--- BEGIN ---
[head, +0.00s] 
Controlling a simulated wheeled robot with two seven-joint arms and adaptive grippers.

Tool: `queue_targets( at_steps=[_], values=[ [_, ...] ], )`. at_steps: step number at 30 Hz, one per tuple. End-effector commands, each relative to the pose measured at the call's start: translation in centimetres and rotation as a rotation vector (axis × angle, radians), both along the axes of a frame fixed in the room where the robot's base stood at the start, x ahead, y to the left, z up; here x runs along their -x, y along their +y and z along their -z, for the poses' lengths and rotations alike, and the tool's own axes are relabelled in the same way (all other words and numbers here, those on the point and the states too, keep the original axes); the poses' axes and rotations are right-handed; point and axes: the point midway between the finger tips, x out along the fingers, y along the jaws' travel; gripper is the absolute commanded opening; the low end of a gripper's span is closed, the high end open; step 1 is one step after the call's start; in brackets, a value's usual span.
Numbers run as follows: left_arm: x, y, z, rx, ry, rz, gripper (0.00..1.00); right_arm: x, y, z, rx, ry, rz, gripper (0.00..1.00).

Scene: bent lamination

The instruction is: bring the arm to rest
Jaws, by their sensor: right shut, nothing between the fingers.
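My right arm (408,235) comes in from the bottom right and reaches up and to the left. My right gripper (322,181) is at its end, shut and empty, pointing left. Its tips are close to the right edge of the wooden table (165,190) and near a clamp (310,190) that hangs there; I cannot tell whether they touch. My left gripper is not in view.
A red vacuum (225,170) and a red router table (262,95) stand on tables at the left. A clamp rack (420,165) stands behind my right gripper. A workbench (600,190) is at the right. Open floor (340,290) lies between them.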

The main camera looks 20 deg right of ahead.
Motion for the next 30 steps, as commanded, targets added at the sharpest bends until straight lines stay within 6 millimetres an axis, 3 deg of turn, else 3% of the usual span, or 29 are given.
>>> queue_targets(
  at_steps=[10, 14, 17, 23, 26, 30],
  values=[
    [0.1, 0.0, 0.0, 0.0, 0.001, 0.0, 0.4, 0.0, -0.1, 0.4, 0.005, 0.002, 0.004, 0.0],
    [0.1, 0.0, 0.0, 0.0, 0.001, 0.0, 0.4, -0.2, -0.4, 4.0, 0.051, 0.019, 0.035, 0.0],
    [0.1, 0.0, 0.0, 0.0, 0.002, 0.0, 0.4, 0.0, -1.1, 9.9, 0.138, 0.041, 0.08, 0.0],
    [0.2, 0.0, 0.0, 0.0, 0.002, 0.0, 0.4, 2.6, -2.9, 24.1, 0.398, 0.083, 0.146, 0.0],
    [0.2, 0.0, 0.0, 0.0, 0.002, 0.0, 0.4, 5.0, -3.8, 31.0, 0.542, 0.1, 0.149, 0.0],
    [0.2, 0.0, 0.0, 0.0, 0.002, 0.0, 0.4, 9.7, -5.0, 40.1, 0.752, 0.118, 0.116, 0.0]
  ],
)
--- END ---
# Exercise directions
Collect each line containing the string "robot".

# Problem solution
Controlling a simulated wheeled robot with two seven-joint arms and adaptive grippers.
Tool: `queue_targets( at_steps=[_], values=[ [_, ...] ], )`. at_steps: step number at 30 Hz, one per tuple. End-effector commands, each relative to the pose measured at the call's start: translation in centimetres and rotation as a rotation vector (axis × angle, radians), both along the axes of a frame fixed in the room where the robot's base stood at the start, x ahead, y to the left, z up; here x runs along their -x, y along their +y and z along their -z, for the poses' lengths and rotations alike, and the tool's own axes are relabelled in the same way (all other words and numbers here, those on the point and the states too, keep the original axes); the poses' axes and rotations are right-handed; point and axes: the point midway between the finger tips, x out along the fingers, y along the jaws' travel; gripper is the absolute commanded opening; the low end of a gripper's span is closed, the high end open; step 1 is one step after the call's start; in brackets, a value's usual span.

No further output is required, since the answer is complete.